Archibald Prize finalists are revealed at Art Gallery of NSW
The handful of competent paintings in the Archibald Prize are merely foils to the spectacle of excess, exaggeration and identity fetishism.
April, as TS Eliot wrote, is the cruellest month. He was of course referring to the rebirth of lust and longing in the spring after the long cold of winter.
For the critic, the cruelty of April lies in the obligatory carnival of the Archibald Prize, in which all the usual standards we take for granted during the rest of the year are turned upside down in a kind of grotesque danse macabre of the end of painting.
The trustees of the Art Gallery of NSW have selected 57 portraits as finalists for this year’s Archibald Prize, with the winner to be announced next week.
The carnivalesque vortex is so strong that even criticism is carried along in the intoxication. The most searing excoriation simply becomes part of the burlesque entertainment, like a court jester mocking the king with impunity. Ultimately, we all become complicit in the media circus, playing our various parts as breathless spruikers or as sardonic hecklers.
This year, however, I am in the novel position that my wife, Michelle Hiscock, perhaps better known as a landscape painter, is included with The Songwriter, a portrait of Don Walker, who embarked on a solo career after achieving fame writing for Cold Chisel, and who happens to be launching a new album next week.

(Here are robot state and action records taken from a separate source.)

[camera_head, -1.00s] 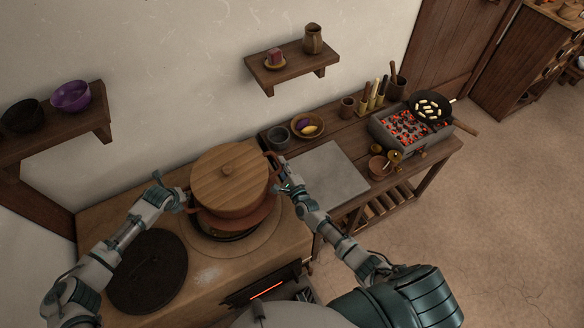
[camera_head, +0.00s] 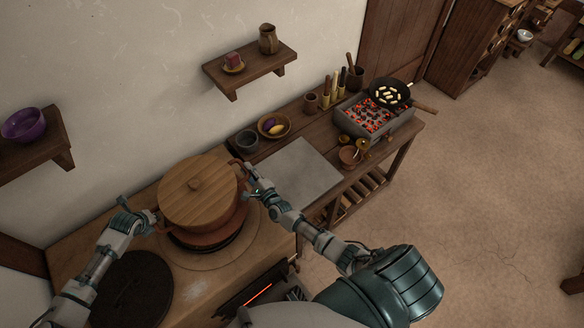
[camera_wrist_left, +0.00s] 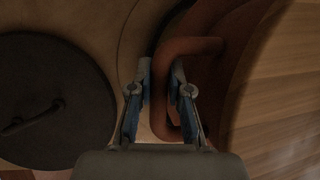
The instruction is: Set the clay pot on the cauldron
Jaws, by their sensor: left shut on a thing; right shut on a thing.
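The clay pot (camera_head: 226,230) is reddish brown with a round wooden lid (camera_head: 195,190). It is over the round burner ring of the stove, upright. My left gripper (camera_head: 150,218) is shut on its left handle, also seen in the left wrist view, where the fingers (camera_wrist_left: 160,90) close around the orange-brown handle (camera_wrist_left: 190,46). My right gripper (camera_head: 247,180) is at the pot's right handle and shut on it. A dark round rim (camera_head: 214,252) shows under the pot; I cannot tell whether it is the cauldron or whether the pot touches it.
A black round cover (camera_head: 130,288) lies on the stove top (camera_head: 72,240), left of the pot. A grey slab (camera_head: 300,168) lies on the wooden bench to the right. Beyond it are a bowl (camera_head: 274,126), a dark cup (camera_head: 246,140) and a coal grill (camera_head: 365,118) with a pan.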

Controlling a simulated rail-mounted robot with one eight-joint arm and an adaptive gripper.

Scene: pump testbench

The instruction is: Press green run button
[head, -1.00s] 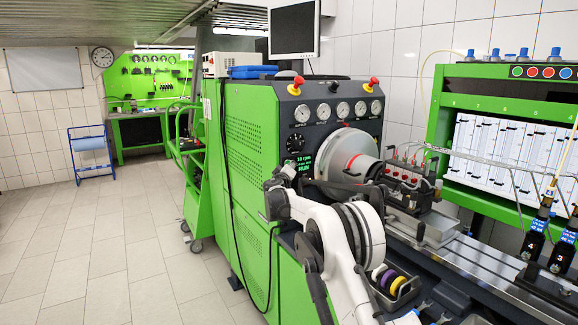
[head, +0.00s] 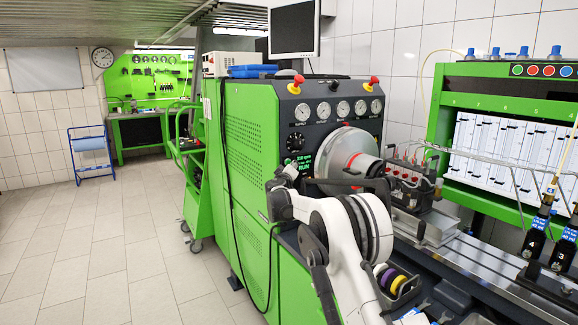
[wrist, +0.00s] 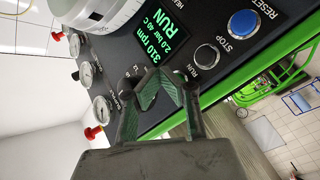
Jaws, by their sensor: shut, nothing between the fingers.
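The dark control panel (wrist: 228,60) fills the middle of the wrist view. Its green-lit display (wrist: 165,35) reads 310 rpm, 2.0 bar, 40 C and RUN. A round button with a silver ring and dark face (wrist: 207,57) sits between the RUN and STOP labels; no green cap shows on it. A blue button (wrist: 243,23) sits between STOP and RESET. My gripper (wrist: 155,88) is shut and empty, in front of the panel beside the display and apart from the ringed button. In the head view my arm hides its fingertips; the display (head: 305,163) shows green text.
Pressure gauges (head: 343,109) and red mushroom knobs (head: 375,82) line the panel top. A large grey drum (head: 350,150) stands right of the display. The bench rail (head: 480,262) lies further right.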

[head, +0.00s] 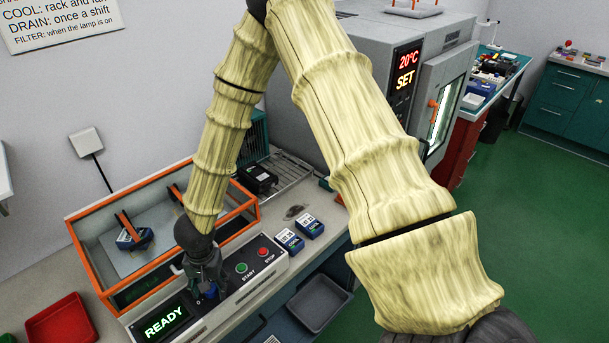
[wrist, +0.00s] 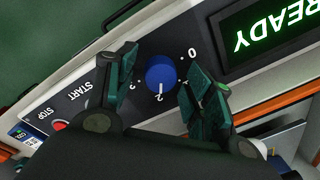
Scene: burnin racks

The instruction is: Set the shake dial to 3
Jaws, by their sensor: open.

Her portrait of Walker is a small but direct and intense picture, with an unmistakeable sense of connection with the sitter and his living character. But, of course, a painting like this would be most unlikely to win the prize, because it is straightforward, free of gimmicks, and of a middle-aged white man, which implicitly disqualifies it in an age of identity fetishism.
This picture is among the small group of solid portraits that are selected each year to set off the farcical ones included for the entertainment of the punters.
The gallery trustees know that the average visitor pays for the pleasure of gasping at the provocative distortion of Mitch Cairns’ Elizabeth Pulie, or at the excess of David Griggs’s self-portrait titled The Melanoma and the Stitches, and that they won’t be able to see how extreme these aberrations are, and enjoy them to the full, unless there is also some benchmark of accomplished painting in a picture such as Paul Newton’s portrait of John Symond.
On the whole, this year’s exhibition is almost free of the colossal heads that once haunted it – one survivor is Anh Do’s huge painting of Archie Roach – and even of the hyper-photographic pictures that have been common more recently and have tended to carry off the Packing Room Prize.
There are of course still a few pictures such as Matt Adnate’s oversized portrait of Daniel Johns and Jaq Grantford’s portrait of Noni Hazlehurst, Through the Window, with its suspicious water droplets.
Among the better pictures are Keith Burt’s Sam Leach in his Studio Chair, David Fenoglio’s Christopher Bassi, Tsering Hannaford’s Nanna Mara, Marie Mansfield’s Ronni Kahn, Lewis Miller’s self-portrait and Sally Ryan’s Year of the Rabbit, a portrait of Claudia Chan Shaw. There is also a small but intriguing double portrait by Marcus Wills.
In contrast, why do people think, like Melissa Clements with In the Driveway, 40 degrees, that it’s a good idea to turn a frowning, half-shadowed image of one’s features seen through a car windscreen into a formal portrait?
And why do famous people allow themselves to be painted in pictures that do not do them justice, like Sydney MP Alex Greenwich in the portrait by Jason Jowett – it’s never a good sign if you walk past the painting of someone you have met without recognising him – or Claudia Karvan in an oddly green portrait by Laura Jones?
And why would one of the most intelligent women in Australia, Michelle Simmons, allow herself to be painted as an oversized figure in lurid red and blue and in a literal but mediocre likeness?
Famous people are often approached by artists looking for a likely subject for an Archibald portrait, but they should study the artist’s work carefully and consult knowledgeable friends before entrusting their image to someone who could caricature it.
As for which picture will win the prize, that is not something I ever try to guess or predict; when you think that the same people who made this selection will be also choosing the winner, it should be clear that no result could be too unexpected or perverse.